-- START INFORMATION SHOWN --

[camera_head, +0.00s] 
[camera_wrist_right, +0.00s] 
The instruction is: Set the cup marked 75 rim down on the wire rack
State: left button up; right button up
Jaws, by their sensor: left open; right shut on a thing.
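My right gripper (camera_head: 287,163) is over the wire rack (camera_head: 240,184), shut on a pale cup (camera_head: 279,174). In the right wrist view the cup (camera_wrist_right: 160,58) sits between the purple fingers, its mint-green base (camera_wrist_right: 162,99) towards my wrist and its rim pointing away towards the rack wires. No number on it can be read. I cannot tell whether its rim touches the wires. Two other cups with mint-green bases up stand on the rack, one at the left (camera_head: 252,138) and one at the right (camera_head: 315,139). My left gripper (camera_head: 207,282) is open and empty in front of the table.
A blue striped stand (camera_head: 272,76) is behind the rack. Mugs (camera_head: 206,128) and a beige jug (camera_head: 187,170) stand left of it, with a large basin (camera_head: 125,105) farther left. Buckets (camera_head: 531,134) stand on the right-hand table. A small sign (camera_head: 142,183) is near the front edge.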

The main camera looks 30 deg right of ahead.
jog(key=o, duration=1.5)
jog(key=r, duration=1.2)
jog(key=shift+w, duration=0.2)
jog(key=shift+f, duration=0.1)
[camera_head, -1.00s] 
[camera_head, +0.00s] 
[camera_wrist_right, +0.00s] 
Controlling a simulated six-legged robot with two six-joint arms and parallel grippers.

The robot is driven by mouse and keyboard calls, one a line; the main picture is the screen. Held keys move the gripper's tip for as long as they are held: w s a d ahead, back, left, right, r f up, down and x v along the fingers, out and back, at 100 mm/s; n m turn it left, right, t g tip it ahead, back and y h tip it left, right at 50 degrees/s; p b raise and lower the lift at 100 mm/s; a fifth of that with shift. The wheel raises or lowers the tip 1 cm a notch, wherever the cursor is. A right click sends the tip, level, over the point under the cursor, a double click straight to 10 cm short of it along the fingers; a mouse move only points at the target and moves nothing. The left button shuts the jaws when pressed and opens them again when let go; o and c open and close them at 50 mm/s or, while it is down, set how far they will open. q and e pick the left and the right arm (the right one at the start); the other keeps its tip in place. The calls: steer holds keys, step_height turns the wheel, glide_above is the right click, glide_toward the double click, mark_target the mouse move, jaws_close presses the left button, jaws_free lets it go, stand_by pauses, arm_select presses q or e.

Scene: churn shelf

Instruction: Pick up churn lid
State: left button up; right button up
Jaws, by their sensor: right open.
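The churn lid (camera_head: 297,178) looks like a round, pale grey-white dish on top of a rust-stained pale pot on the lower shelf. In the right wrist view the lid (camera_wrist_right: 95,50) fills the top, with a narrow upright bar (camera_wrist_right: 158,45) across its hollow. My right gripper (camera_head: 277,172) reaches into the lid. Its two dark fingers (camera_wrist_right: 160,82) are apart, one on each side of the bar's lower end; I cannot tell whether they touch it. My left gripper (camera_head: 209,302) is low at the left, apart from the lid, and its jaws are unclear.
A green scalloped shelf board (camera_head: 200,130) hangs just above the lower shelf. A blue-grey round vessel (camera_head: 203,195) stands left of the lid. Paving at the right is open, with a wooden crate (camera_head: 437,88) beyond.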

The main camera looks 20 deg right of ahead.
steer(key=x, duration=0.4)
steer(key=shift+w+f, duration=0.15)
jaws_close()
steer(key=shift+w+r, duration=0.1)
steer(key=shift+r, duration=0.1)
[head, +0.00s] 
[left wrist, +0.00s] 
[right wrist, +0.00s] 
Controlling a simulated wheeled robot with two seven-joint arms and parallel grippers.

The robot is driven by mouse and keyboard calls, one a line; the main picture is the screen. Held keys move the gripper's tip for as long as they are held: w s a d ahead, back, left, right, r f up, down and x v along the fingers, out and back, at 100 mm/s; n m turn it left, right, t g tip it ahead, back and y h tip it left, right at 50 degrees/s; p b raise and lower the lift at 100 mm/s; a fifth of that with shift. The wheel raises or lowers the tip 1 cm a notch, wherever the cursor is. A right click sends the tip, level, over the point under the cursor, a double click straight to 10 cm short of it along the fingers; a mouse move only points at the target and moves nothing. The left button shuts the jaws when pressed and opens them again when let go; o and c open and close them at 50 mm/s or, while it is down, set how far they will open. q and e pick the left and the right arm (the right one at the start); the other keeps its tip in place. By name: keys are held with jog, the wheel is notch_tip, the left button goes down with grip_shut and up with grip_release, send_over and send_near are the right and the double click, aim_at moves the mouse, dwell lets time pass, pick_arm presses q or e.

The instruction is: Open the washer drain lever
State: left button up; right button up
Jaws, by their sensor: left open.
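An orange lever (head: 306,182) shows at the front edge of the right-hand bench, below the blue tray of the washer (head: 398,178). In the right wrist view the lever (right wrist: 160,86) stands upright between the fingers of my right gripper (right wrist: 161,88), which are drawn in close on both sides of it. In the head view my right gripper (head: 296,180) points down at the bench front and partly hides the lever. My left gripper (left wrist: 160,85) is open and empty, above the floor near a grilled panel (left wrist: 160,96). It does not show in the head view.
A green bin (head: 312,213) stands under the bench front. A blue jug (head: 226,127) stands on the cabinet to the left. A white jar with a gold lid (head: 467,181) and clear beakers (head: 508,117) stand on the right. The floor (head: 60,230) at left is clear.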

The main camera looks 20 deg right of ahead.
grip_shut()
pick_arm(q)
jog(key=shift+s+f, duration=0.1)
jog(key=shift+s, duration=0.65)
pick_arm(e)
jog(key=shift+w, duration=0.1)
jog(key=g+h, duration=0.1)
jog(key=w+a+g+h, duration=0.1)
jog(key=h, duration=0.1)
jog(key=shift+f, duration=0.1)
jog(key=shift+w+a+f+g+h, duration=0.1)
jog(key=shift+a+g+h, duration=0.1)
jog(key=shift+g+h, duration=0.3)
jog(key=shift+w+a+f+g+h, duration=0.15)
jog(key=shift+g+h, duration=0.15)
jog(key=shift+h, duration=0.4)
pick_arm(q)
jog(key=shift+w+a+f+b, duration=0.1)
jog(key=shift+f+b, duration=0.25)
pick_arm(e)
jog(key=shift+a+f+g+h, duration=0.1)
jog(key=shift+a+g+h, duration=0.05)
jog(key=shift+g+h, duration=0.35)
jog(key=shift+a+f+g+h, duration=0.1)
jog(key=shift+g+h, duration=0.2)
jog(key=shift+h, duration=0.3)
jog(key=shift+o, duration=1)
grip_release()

-- END INFORMATION SHOWN --

* TASK PROMPT *
Go through the data and gather every line that holds "simulated".

* REPLY *
Controlling a simulated six-legged robot with two six-joint arms and parallel grippers.
Controlling a simulated wheeled robot with two seven-joint arms and parallel grippers.

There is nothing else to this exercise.